▶ [Exercise goal]: From the entries below, please gather each line containing the string "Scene".

··········

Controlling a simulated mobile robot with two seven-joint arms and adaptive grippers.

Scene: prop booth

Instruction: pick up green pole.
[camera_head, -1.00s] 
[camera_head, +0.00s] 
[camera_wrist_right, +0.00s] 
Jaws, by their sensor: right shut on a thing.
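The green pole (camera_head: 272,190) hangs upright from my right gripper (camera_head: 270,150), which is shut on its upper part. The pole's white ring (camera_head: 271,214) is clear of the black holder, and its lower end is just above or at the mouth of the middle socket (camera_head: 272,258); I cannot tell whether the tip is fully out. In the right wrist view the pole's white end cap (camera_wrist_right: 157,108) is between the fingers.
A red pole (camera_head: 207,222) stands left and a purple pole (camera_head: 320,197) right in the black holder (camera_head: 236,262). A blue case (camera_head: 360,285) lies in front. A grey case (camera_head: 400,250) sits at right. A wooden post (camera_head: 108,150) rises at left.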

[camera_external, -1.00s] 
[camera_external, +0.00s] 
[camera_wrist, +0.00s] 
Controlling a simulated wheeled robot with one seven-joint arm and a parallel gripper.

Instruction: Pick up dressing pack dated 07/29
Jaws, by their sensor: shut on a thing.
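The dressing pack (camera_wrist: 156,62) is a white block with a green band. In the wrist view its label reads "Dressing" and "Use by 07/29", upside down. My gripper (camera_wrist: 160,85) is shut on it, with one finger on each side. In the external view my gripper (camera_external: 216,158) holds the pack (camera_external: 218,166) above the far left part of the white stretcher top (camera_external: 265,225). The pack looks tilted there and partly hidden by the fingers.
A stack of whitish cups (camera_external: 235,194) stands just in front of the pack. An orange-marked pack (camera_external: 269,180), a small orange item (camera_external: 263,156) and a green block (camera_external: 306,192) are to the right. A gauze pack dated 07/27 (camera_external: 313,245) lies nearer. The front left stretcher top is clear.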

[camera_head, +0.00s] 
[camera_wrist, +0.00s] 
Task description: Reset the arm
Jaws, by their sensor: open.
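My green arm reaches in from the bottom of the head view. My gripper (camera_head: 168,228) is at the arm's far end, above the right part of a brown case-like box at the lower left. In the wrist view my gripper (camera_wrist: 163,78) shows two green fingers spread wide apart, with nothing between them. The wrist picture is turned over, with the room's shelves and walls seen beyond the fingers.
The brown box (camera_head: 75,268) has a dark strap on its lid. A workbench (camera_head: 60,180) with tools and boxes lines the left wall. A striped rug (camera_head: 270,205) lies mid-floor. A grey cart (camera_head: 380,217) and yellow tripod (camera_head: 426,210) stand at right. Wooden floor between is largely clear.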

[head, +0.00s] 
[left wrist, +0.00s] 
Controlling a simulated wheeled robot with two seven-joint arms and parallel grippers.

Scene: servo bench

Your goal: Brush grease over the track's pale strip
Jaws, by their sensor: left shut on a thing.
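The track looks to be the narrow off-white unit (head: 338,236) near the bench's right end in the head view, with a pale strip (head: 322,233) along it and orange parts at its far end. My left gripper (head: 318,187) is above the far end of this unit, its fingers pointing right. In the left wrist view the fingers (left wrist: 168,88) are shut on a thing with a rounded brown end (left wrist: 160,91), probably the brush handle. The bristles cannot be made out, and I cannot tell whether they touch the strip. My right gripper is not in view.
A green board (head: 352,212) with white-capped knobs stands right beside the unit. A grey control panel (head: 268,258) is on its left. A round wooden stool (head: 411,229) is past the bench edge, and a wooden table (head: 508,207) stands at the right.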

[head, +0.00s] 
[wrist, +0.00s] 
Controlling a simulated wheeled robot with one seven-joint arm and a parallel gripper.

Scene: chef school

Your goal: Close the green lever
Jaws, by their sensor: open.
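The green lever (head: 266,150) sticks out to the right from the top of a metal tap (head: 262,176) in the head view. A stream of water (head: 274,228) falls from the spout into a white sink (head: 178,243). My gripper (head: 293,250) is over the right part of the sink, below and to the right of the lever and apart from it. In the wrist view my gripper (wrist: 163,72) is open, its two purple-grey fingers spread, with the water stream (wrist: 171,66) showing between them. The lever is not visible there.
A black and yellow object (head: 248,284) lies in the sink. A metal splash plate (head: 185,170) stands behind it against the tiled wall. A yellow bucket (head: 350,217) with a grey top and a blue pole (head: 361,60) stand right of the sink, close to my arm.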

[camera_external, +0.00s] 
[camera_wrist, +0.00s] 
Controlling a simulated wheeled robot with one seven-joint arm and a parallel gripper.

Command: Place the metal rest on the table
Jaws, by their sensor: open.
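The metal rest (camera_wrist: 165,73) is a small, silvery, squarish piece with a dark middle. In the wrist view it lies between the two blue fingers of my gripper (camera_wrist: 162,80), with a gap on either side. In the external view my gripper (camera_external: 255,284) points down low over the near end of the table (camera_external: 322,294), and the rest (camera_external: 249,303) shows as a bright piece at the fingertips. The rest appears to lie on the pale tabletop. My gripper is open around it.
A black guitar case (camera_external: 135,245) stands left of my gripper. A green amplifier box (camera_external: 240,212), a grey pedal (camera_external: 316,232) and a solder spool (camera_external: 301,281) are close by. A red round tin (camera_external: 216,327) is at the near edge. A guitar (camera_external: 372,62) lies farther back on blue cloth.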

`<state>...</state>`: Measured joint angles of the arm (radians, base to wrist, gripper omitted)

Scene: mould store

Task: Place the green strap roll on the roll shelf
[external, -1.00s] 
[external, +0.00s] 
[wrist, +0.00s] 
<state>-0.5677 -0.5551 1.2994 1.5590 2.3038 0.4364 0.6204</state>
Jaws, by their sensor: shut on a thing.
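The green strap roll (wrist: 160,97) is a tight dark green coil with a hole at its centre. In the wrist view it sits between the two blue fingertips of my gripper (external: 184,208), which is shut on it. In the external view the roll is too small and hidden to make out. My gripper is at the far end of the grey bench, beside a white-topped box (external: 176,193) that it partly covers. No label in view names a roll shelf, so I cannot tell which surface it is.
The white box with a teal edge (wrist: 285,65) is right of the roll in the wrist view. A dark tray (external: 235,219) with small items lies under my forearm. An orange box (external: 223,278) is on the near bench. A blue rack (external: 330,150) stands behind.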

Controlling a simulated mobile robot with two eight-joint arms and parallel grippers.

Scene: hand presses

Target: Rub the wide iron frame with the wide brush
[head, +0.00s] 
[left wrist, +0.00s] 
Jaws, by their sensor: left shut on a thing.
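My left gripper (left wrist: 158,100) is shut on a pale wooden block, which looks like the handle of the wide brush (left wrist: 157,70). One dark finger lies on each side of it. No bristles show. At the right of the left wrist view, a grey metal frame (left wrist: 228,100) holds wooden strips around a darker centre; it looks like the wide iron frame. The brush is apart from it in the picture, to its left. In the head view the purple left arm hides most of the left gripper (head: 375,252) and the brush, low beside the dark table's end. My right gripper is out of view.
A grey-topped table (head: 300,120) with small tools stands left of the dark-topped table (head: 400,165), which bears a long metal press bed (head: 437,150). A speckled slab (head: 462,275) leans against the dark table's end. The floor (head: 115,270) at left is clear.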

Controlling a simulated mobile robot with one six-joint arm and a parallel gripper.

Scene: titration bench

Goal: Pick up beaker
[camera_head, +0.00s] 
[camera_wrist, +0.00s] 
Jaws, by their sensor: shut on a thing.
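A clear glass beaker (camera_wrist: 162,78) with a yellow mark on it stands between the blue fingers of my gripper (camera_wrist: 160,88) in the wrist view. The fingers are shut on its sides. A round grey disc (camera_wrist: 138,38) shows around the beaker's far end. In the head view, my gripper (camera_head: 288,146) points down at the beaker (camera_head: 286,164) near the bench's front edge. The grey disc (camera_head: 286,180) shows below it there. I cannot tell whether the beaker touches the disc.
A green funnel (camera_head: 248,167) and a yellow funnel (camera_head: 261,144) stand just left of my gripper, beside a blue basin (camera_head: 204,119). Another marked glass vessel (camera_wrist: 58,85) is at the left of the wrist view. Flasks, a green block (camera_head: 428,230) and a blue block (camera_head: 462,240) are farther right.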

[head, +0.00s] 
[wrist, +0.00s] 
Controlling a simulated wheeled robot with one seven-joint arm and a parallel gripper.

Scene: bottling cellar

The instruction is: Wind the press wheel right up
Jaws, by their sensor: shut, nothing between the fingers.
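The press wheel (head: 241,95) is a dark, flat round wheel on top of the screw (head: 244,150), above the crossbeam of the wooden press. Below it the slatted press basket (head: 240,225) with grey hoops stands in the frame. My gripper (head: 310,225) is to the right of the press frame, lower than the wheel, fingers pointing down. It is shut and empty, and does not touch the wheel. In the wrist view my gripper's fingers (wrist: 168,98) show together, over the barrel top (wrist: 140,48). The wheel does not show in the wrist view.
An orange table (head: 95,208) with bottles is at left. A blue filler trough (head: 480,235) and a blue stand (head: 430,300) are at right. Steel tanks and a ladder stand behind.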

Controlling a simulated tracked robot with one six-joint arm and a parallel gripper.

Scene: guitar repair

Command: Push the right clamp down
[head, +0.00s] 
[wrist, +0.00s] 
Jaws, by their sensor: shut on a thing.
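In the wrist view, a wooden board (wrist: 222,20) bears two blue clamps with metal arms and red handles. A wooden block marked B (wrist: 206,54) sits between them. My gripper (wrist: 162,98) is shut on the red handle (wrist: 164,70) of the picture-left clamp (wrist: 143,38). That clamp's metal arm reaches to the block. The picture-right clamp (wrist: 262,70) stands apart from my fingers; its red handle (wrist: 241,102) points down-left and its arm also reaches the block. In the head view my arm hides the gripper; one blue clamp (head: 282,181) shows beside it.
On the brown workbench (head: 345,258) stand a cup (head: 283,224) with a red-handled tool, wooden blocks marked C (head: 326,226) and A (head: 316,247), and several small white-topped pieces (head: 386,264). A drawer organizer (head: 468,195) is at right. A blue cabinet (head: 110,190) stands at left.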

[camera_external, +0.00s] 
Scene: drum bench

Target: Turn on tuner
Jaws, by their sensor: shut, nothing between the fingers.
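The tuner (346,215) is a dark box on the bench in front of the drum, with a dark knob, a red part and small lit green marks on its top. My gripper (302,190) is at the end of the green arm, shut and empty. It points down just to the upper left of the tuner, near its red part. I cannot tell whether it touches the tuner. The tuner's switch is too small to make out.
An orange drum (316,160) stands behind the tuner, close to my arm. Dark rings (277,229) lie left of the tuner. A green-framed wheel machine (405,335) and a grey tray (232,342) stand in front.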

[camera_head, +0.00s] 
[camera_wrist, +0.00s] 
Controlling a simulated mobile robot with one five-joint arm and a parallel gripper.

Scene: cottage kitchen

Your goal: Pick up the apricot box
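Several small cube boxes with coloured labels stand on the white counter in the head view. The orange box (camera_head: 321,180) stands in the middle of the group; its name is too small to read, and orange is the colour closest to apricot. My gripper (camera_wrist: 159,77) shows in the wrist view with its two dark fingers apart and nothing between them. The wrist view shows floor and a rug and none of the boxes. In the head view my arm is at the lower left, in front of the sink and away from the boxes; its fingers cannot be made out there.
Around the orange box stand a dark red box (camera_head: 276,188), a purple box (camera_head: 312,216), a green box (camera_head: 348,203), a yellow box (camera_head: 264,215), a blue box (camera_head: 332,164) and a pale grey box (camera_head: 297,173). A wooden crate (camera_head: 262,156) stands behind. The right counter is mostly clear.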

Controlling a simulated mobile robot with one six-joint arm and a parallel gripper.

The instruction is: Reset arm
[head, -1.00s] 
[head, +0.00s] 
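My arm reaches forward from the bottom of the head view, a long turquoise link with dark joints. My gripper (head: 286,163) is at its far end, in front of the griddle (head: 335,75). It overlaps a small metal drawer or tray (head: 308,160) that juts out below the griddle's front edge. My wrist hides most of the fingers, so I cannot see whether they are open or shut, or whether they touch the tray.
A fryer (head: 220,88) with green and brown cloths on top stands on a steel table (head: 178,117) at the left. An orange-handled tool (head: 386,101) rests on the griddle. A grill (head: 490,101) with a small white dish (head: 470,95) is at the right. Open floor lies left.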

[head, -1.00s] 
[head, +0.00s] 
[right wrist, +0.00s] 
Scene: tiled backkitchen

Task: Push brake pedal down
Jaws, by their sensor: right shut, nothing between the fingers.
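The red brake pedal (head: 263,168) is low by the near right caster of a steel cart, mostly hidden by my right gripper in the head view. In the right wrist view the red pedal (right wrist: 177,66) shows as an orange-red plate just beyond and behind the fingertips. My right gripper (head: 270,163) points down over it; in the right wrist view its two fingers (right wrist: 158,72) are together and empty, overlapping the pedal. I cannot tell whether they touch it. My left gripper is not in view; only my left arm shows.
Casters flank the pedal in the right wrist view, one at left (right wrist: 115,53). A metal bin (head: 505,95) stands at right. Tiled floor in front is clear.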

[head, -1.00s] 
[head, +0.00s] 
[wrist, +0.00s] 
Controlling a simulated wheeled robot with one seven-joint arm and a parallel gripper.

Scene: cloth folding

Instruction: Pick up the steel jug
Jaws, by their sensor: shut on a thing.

··········

▶ [Task output]:
Scene: prop booth
Scene: servo bench
Scene: chef school
Scene: mould store
Scene: hand presses
Scene: titration bench
Scene: bottling cellar
Scene: guitar repair
Scene: drum bench
Scene: cottage kitchen
Scene: tiled backkitchen
Scene: cloth folding

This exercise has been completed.